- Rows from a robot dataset
######

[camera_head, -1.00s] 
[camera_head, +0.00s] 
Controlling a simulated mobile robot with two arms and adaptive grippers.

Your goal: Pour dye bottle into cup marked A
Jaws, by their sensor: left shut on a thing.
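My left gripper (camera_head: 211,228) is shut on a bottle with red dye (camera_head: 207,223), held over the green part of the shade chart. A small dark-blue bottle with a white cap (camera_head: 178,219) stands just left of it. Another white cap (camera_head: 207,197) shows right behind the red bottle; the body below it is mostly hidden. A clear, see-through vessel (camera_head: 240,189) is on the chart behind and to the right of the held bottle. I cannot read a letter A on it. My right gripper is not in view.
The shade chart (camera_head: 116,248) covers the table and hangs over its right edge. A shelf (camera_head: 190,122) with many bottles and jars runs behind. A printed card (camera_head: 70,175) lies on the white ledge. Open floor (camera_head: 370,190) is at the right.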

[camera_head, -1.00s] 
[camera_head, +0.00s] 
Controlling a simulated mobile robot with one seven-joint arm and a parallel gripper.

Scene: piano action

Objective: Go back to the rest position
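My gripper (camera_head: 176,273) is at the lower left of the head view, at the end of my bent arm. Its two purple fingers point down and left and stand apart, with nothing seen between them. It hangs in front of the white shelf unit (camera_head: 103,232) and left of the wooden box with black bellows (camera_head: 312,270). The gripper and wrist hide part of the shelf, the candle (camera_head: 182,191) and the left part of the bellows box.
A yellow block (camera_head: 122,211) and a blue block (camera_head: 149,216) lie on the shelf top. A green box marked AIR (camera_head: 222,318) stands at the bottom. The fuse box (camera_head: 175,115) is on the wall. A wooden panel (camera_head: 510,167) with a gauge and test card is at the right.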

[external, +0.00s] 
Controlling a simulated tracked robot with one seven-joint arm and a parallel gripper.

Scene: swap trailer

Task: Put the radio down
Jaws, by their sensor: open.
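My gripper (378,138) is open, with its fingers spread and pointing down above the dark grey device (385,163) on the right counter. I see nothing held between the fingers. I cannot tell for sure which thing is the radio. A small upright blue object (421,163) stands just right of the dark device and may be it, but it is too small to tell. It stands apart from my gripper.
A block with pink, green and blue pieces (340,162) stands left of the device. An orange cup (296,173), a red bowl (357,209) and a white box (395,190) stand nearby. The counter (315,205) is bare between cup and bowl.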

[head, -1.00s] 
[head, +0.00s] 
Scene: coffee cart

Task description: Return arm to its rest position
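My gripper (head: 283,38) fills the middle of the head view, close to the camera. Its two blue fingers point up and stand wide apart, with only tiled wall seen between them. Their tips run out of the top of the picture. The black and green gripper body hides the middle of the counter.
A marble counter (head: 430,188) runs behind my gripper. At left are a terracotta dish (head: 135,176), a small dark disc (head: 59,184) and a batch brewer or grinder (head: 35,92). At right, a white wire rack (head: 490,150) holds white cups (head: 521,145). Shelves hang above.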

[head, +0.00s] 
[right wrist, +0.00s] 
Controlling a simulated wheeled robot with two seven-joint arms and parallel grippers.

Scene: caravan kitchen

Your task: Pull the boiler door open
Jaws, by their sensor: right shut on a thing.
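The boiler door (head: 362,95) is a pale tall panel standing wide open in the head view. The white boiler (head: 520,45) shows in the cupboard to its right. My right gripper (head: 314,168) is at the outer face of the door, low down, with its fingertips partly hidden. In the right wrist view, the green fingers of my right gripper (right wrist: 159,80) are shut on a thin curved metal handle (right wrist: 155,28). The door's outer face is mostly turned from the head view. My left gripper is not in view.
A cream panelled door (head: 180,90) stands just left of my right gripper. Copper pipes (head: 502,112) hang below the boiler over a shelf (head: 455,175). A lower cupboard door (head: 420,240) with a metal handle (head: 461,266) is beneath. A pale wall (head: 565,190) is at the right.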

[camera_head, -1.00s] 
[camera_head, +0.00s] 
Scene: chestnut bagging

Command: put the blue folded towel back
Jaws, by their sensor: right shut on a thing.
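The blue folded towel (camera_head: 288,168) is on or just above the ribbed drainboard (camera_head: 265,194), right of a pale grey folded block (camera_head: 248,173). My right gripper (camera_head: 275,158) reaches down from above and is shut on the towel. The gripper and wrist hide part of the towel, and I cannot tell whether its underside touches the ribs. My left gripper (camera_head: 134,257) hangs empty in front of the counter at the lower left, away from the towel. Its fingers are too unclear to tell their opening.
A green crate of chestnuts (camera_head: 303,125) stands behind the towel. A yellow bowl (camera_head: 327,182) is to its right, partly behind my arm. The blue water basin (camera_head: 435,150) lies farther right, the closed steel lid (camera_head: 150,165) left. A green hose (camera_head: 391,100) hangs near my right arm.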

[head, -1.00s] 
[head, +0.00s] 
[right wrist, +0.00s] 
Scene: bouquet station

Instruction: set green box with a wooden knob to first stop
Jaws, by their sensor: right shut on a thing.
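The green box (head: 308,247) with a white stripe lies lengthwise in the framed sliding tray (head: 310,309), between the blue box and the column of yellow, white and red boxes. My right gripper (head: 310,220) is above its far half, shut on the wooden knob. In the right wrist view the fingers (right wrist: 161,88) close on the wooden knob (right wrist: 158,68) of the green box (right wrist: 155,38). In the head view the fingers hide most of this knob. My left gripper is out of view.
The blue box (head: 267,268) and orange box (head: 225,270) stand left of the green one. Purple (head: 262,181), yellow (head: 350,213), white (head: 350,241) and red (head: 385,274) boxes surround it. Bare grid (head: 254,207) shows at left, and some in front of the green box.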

######

- Exercise objective
Return each line of the listing that holds the string "arms".

- The solution
Controlling a simulated mobile robot with two arms and adaptive grippers.
Controlling a simulated wheeled robot with two seven-joint arms and parallel grippers.

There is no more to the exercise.